Changing the Subject: Race and Public Space
Whether utopian or authoritarian, buildings—the places in which we live, work, die—have always reified systems of power. Today, when civic structures and urban spaces are increasingly at the center of political debates—witness the resurgence of marches, protests, and strikes in cities around the globe—Artforum invited architectural historian Mabel O. Wilson to speak with senior editor Julian Rose about the politics of race, labor, and architecture.

Interview by Julian Rose, Senior Editor, ARTFORUM

JULIAN ROSE: Architecture is one of the central ways through which politics enters everyday life. The buildings that surround us, the spaces and structures we inhabit, are all physical manifestations of the cultural beliefs and social systems that order our society. And as material things in the world, buildings can embody—with brutal directness—economic inequalities and labor politics. But architecture is also a potent political symbol, and sometimes architecture’s symbolism collides head-on with its material reality—take the response to Michelle Obama’s remark, in her convention speech last year, that she lived in a house built by slaves.

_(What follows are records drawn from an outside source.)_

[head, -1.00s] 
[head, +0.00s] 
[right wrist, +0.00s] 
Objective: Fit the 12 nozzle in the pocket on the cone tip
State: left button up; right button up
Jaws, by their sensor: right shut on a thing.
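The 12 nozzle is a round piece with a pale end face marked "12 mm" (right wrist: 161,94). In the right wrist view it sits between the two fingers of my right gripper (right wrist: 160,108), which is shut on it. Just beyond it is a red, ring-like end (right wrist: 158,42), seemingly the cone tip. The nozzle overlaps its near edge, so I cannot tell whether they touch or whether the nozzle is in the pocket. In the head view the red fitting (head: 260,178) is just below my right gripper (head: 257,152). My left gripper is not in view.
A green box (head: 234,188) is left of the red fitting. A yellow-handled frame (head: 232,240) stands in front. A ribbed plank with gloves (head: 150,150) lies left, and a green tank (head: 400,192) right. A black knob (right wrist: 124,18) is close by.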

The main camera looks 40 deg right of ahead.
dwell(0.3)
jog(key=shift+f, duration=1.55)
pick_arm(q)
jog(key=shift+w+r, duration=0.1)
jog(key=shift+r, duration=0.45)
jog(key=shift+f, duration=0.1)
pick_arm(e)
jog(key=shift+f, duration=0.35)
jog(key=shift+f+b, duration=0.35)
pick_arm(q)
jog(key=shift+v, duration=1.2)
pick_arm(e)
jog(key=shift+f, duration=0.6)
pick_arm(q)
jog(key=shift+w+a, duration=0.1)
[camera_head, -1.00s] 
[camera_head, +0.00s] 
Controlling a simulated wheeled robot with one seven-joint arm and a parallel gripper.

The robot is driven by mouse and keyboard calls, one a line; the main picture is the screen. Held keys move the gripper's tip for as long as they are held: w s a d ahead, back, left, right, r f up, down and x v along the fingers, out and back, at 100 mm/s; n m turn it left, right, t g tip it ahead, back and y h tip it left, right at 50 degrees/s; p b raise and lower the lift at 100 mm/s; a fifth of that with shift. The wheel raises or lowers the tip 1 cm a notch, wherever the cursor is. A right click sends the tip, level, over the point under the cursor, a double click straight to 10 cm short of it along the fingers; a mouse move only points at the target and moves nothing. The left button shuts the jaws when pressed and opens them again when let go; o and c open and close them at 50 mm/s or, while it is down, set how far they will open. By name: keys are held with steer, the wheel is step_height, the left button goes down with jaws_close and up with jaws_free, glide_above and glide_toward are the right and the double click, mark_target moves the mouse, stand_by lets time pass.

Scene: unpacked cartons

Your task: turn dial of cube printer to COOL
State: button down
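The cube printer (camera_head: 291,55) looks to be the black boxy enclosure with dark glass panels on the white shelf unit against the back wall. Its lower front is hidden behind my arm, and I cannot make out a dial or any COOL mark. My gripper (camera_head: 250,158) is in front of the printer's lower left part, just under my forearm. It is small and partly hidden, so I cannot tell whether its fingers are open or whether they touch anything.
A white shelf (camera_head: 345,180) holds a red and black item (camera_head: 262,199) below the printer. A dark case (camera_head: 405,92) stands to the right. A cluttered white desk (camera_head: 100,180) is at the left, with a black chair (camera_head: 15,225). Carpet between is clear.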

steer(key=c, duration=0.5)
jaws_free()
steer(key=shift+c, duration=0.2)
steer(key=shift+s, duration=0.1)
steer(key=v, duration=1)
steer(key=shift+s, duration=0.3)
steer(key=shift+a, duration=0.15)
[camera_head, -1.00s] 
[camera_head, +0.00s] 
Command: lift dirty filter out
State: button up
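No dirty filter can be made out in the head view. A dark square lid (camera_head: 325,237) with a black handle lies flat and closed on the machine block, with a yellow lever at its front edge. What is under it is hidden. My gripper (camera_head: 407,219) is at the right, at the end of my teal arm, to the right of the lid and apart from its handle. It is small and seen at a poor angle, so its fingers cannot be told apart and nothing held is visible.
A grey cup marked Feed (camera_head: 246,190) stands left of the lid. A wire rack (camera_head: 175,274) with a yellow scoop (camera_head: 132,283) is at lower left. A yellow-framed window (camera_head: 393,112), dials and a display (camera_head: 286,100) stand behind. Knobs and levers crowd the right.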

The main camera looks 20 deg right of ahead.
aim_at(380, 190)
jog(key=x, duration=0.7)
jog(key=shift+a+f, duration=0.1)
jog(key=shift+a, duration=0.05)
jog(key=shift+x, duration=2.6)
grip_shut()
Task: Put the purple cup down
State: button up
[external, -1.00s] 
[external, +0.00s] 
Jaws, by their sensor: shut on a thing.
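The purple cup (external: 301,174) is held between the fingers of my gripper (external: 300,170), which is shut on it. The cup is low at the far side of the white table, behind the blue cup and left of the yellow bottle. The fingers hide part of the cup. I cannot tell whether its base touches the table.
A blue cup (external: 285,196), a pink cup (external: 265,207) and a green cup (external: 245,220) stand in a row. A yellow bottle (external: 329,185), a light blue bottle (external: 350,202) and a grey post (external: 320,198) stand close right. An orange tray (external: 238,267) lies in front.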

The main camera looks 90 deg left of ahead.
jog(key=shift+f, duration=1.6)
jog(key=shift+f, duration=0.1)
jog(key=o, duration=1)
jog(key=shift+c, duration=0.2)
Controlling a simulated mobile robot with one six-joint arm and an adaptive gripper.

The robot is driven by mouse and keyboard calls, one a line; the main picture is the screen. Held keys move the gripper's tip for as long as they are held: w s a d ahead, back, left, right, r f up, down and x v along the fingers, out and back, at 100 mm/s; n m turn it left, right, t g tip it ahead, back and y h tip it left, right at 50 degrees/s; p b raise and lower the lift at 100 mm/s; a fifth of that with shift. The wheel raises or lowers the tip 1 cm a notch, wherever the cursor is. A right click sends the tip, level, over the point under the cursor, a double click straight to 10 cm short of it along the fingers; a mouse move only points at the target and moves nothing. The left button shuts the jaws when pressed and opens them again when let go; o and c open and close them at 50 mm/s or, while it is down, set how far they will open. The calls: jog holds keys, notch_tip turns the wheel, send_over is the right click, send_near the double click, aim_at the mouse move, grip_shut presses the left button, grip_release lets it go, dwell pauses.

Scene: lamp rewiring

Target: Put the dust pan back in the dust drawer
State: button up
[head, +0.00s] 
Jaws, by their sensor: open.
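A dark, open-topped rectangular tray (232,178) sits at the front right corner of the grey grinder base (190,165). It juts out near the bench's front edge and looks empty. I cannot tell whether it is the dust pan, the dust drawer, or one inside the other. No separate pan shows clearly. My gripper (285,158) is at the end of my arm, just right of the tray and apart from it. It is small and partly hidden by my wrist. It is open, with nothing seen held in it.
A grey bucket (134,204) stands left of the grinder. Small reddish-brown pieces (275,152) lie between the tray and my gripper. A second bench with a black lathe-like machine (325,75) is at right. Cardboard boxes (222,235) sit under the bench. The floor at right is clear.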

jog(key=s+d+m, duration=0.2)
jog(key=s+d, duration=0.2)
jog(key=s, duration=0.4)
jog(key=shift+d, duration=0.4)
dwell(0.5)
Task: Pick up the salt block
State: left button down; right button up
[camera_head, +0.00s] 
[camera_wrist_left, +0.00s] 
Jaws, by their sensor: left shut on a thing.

She was met with disbelief: Right-wing pundits refused to acknowledge that slaves played any role in the construction of the White House, and even after numerous news organizations had confirmed that she was correct, Bill O’Reilly infamously weighed in with the absurd defense that the slaves who worked on the building had at least been provided with room and board. The history of architecture in America has always been bound up with the history of race, but how do we begin to address and redress this legacy?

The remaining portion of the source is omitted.